WHAT THIS TASK INVOLVES:
Your task is to give the listing below back word for word, pictures excluded.

DATA SEGMENT:
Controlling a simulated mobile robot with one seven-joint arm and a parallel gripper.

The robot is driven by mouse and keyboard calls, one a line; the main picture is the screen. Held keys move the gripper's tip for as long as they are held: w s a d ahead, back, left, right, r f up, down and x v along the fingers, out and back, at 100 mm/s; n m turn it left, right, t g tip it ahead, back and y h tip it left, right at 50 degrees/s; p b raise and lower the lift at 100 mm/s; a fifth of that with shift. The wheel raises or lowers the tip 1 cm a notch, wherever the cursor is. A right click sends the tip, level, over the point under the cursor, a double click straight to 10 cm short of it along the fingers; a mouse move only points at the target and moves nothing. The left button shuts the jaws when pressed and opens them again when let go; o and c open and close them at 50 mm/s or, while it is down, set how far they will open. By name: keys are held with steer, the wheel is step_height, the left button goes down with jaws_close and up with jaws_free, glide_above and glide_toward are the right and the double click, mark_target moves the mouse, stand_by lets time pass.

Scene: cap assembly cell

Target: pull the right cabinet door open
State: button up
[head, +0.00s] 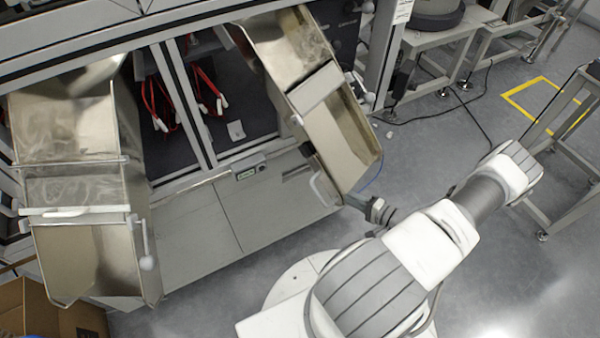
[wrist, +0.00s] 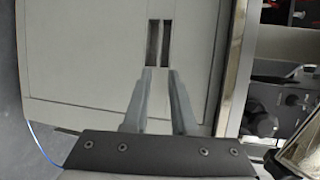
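The right cabinet door (head: 268,208) is a flat grey panel low in the cell's front. It looks closed, flush with the left door (head: 190,238). In the wrist view the door panel (wrist: 90,45) fills most of the picture. Its handle (wrist: 159,42) shows as a light upright bar between two dark slots. My gripper (wrist: 160,71) is open and empty, with the fingertips just short of the handle and roughly lined up with it. I cannot tell whether they touch the door.
The right metal chute (head: 338,135) hangs out in front of the door beside my wrist. A left metal chute (head: 85,180) stands at the far left, above a cardboard box (head: 75,318). A metal table frame (head: 570,165) stands at right.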

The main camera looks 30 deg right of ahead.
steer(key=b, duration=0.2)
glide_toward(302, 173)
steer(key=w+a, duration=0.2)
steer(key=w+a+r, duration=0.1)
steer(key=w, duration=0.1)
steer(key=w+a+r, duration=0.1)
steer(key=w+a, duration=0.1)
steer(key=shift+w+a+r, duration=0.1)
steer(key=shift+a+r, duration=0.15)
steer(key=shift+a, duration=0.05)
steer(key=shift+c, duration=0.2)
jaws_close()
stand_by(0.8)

CORRECT RESULT:
Controlling a simulated mobile robot with one seven-joint arm and a parallel gripper.

The robot is driven by mouse and keyboard calls, one a line; the main picture is the screen. Held keys move the gripper's tip for as long as they are held: w s a d ahead, back, left, right, r f up, down and x v along the fingers, out and back, at 100 mm/s; n m turn it left, right, t g tip it ahead, back and y h tip it left, right at 50 degrees/s; p b raise and lower the lift at 100 mm/s; a fifth of that with shift. The wheel raises or lowers the tip 1 cm a notch, wherever the cursor is. A right click sends the tip, level, over the point under the cursor, a double click straight to 10 cm short of it along the fingers; a mouse move only points at the target and moves nothing. The left button shuts the jaws when pressed and opens them again when let go; o and c open and close them at 50 mm/s or, while it is down, set how far they will open. By name: keys are held with steer, the wheel is step_height, the left button goes down with jaws_close and up with jaws_free, glide_above and glide_toward are the right and the double click, mark_target moves the mouse, stand_by lets time pass.

Scene: cap assembly cell

Target: pull the right cabinet door open
State: button up
[head, +0.00s] 
[wrist, +0.00s] 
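The right cabinet door (head: 268,208) is a flat grey panel low in the cell's front. It looks closed, flush with the left door (head: 190,238). In the wrist view the door panel (wrist: 90,45) fills most of the picture. Its handle (wrist: 159,42) shows as a light upright bar between two dark slots. My gripper (wrist: 160,71) is open and empty, with the fingertips just short of the handle and roughly lined up with it. I cannot tell whether they touch the door.
The right metal chute (head: 338,135) hangs out in front of the door beside my wrist. A left metal chute (head: 85,180) stands at the far left, above a cardboard box (head: 75,318). A metal table frame (head: 570,165) stands at right.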

The main camera looks 30 deg right of ahead.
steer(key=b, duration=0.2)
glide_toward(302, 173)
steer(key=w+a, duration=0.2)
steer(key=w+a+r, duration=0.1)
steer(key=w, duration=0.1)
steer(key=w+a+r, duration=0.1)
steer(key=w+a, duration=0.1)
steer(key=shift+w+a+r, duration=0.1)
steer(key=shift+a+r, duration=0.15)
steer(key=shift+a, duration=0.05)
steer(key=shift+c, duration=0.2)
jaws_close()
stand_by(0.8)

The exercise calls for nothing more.